Growth tactics, retention strategies, and writing for novelty with Julian Shapiro

Executive overview

Most startups rely on paid ads or SEO to grow — channels that are expensive, saturated, and volatile. Product-led acquisition (PLA) flips this: the product itself recruits new users through normal use, at zero marginal cost. Retention follows a parallel logic: users who build non-transferable state inside a product are too invested to leave.

Writing ties it together — novelty is what earns attention, and without a deliberate creative process, most writers quit before good ideas arrive.

The compounding advantage goes to products that make users richer the longer they stay.

Product-led acquisition (PLA)

  • PLA means the use of the product grows the product — no ad spend required.
  • Four categories: debt settlement, conversation access, billboarding, user-generated content.
  • Debt settlement: recipient must create an account to claim what they're owed (Venmo, PayPal).
  • Conversation access: users must join the app to participate in a live discussion (WhatsApp, Slack, Discord).
  • Billboarding: the product advertises itself through normal use — Hotmail's email signature, "Sent from iPhone", Calendly links, Dropbox URLs.
  • UGC: users create and share content off-platform that drives others back to the product (TikTok, Quora, Reddit).
  • PLA removes reliance on third-party volatility (Google algorithm updates, Facebook CPM swings).
  • Referral programs are not PLA — artificial incentives attract reward-seekers who don't stay or compound.
  • Best applied at idea-selection stage: if one of three startup concepts has natural PLA, lean into it.

Retention through state building

  • State building: the more users invest in a product, the more costly it becomes to leave.
  • Borrowed from video games — armor, skins, and progress create lock-in through accumulated value.
  • Three types of non-transferable state:
    1. Reputation — eBay seller ratings, Yelp reviews, Airbnb host scores can't be ported to competitors.
    2. Audience — YouTube subscribers, Instagram followers, Twitch fans are trapped on-platform.
    3. Social graph — years of curating LinkedIn connections or Facebook friends can't be exported.
  • Embedded infrastructure (Twilio, Stripe, AWS) creates state through switching cost, not just lock-in.
  • "Moat" is usually misused — most companies just retain users slightly better than average; state building is the mechanism.

Writing for novelty

  • Novelty = new + significant + non-obvious. Triggers a recognition response that keeps readers reading.
  • Five novelty types:
    1. Counterintuitive — not how I'd have thought the world works.
    2. Counter-narrative — not what I've been told; the prevailing story is wrong.
    3. Shock and awe — true but unbelievable.
    4. Elegant articulation — a rich idea compressed into one precise sentence (Naval-style).
    5. Curiosity gap — raise a question, withhold the answer.
  • Writing quality = novelty × resonance. Resonance = examples, analogies, metaphors, stories.
  • Draft 1: find the novelty. Draft 2: add resonance.
  • Map novelty density: have readers highlight "wow" sentences; compress the white space between them.
  • Score ideas for novelty when you first encounter them — the feeling fades, the rating doesn't.
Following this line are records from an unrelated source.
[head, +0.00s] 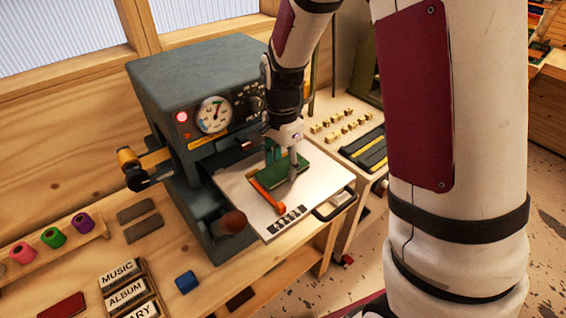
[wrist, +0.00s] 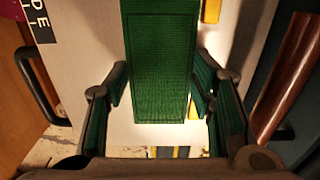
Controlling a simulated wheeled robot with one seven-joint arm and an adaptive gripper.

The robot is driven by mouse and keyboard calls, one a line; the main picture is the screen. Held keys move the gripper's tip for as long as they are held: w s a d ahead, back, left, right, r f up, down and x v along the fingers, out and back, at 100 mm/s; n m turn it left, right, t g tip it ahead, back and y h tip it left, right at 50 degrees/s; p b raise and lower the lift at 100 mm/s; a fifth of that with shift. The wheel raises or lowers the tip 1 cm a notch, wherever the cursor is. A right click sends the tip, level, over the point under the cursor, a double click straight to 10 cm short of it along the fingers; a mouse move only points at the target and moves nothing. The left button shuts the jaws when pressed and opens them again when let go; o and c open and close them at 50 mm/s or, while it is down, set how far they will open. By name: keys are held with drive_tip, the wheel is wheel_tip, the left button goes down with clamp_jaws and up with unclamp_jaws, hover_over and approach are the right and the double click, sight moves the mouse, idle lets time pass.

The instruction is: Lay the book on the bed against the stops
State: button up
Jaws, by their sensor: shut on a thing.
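The dark green book (head: 296,177) is over the pale bed (head: 236,182) of the grey press. Its textured cover, with a framed border, also fills the middle of the wrist view (wrist: 162,65). My gripper (head: 283,160) is shut on the book, with a finger on each side of it in the wrist view (wrist: 160,85). An orange stop (head: 267,198) lies on the bed beside the book's left end; yellow-orange pieces (wrist: 211,11) show beside the book in the wrist view. I cannot tell whether the book touches the bed or the stops.
The grey press (head: 205,95) with its dial stands behind the bed, and a dark handle (head: 338,203) sticks out at the bed's front. Foil rolls (head: 53,238) stand at the left. Label blocks (head: 128,290) and a blue block (head: 187,281) are on the bench in front.

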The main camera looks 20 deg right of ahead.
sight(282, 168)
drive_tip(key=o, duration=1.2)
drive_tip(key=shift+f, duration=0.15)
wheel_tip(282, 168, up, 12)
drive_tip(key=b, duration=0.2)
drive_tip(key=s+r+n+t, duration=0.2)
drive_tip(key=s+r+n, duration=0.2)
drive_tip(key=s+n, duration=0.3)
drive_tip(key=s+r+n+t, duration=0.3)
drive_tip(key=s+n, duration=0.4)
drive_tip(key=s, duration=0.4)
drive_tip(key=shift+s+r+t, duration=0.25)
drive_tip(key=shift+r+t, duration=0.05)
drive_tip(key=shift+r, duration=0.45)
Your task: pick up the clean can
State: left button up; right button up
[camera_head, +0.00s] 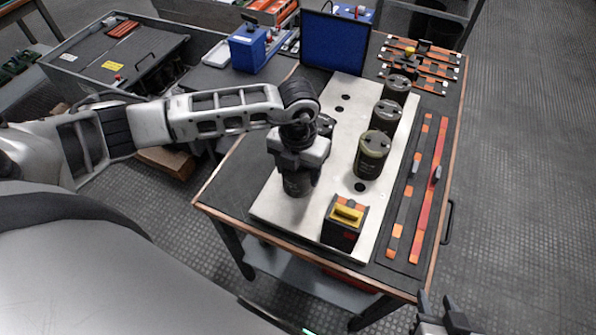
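Several dark cylindrical cans with two terminals on top stand on a white board (275,207). In the right row are a near can with a yellowish-green rim (373,158), a middle can (386,117) and a far can (398,90). Another can (326,121) is partly hidden behind my left wrist. My left gripper (298,178) points down over a dark can (298,187) at the board's left; its fingers and the can's top are hard to make out. I cannot tell which can is clean. My right gripper (437,304) is at the bottom edge, fingers apart and empty.
A black box with a yellow handle (344,222) stands at the board's near end. Orange-and-black strips (418,190) lie along the table's right side. A blue panel (335,42) stands at the back, beside a blue box (249,48). Floor to the right is clear.

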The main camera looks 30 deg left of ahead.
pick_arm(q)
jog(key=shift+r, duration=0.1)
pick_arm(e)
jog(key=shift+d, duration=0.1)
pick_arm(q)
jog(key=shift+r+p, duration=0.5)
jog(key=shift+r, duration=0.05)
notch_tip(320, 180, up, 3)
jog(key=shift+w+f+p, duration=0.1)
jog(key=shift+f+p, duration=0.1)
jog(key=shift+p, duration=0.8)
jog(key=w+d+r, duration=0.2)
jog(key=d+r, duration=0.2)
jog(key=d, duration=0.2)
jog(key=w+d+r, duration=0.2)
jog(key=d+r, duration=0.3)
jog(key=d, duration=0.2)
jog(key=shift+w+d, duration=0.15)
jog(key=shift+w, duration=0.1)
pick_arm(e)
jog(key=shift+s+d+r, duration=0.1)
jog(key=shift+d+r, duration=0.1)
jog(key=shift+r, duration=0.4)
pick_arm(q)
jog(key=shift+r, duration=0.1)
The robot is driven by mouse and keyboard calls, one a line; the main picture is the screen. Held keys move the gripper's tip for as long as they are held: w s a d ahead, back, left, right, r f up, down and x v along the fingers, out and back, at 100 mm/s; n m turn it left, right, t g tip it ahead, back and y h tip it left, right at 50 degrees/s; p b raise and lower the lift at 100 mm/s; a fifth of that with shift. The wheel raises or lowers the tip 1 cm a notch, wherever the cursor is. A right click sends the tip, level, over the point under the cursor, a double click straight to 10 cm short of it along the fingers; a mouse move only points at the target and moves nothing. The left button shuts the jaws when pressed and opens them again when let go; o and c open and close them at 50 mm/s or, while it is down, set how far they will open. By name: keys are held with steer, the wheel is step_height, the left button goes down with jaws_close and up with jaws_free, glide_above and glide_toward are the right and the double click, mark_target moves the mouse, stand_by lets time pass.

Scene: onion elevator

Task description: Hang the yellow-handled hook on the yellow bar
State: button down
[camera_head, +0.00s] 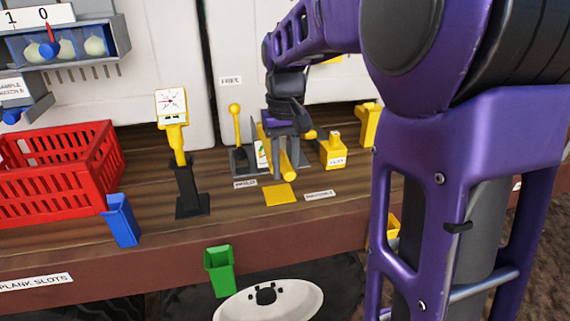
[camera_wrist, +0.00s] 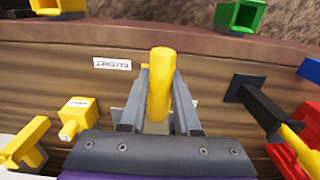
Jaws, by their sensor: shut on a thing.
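My gripper (camera_head: 287,172) is over the wooden deck in the head view, its fingers pointing down. It is shut on a thick yellow handle (camera_head: 291,168), which slants between the fingers. In the wrist view the handle (camera_wrist: 160,82) stands between the two grey fingers of my gripper (camera_wrist: 157,95). No hook shape shows at the handle; its lower part is hidden by the fingers and palm. I cannot pick out which yellow part is the bar. A bent yellow piece (camera_head: 368,124) stands to the right of my gripper, apart from it.
A small yellow box (camera_head: 334,152) stands close right of my gripper; a yellow-knobbed lever (camera_head: 236,130) stands close left. Further left are a yellow gauge on a black post (camera_head: 186,180) and a red crate (camera_head: 55,195). Blue (camera_head: 122,222) and green (camera_head: 219,270) holders hang along the front edge.

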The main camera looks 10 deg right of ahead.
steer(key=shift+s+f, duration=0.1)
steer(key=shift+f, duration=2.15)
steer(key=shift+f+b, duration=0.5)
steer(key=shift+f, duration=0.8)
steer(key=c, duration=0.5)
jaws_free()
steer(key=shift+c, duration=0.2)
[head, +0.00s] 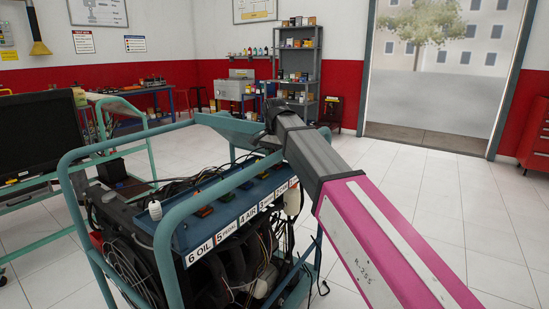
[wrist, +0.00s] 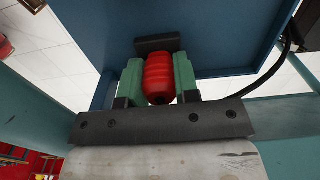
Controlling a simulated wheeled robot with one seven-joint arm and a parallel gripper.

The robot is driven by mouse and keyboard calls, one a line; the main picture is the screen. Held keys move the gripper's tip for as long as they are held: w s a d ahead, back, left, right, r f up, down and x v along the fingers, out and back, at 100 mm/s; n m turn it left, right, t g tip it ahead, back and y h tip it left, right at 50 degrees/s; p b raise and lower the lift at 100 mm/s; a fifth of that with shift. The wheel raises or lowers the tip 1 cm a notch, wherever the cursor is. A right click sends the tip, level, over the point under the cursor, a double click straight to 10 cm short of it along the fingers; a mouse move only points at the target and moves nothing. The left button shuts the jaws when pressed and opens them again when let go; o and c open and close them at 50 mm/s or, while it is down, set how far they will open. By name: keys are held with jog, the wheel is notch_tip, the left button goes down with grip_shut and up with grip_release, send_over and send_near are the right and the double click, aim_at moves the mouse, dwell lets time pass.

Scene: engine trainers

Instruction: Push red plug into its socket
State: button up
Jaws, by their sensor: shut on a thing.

Topic selection and follow-through

  • Choose topics on two axes: what you can finish, and what will be high quality.
  • Pick a clear objective before writing: prove the status quo wrong, articulate what everyone thinks but no one says, contribute original research, tell a suspenseful story.
  • Pair the objective with a motivation: get something off your chest, solve a nagging problem, geek out about something you want others to share.
  • Objective tells you when you're done. Motivation keeps you going.
  • Avoid writing about trends or news — prioritise evergreen topics worth updating years later.

The creativity faucet

  • Shared process identified across Neil Gaiman, Ed Sheeran, and John Mayer — independent, prolific, consistent.
  • Visualise creativity as a pipe: the first mile is wastewater. Good ideas sit behind it.
  • The process: write every bad idea first — don't resist or judge them. Bad ideas are progress.
  • Why it works: cycling through weak ideas trains pattern recognition; the brain learns what to avoid and gets faster at finding what works.
  • Sequence: weak imitation → identify what makes it weak → iterate until original.
  • Discipline, not talent, separates prolific creators: they simply allocate enough time to empty the pipe.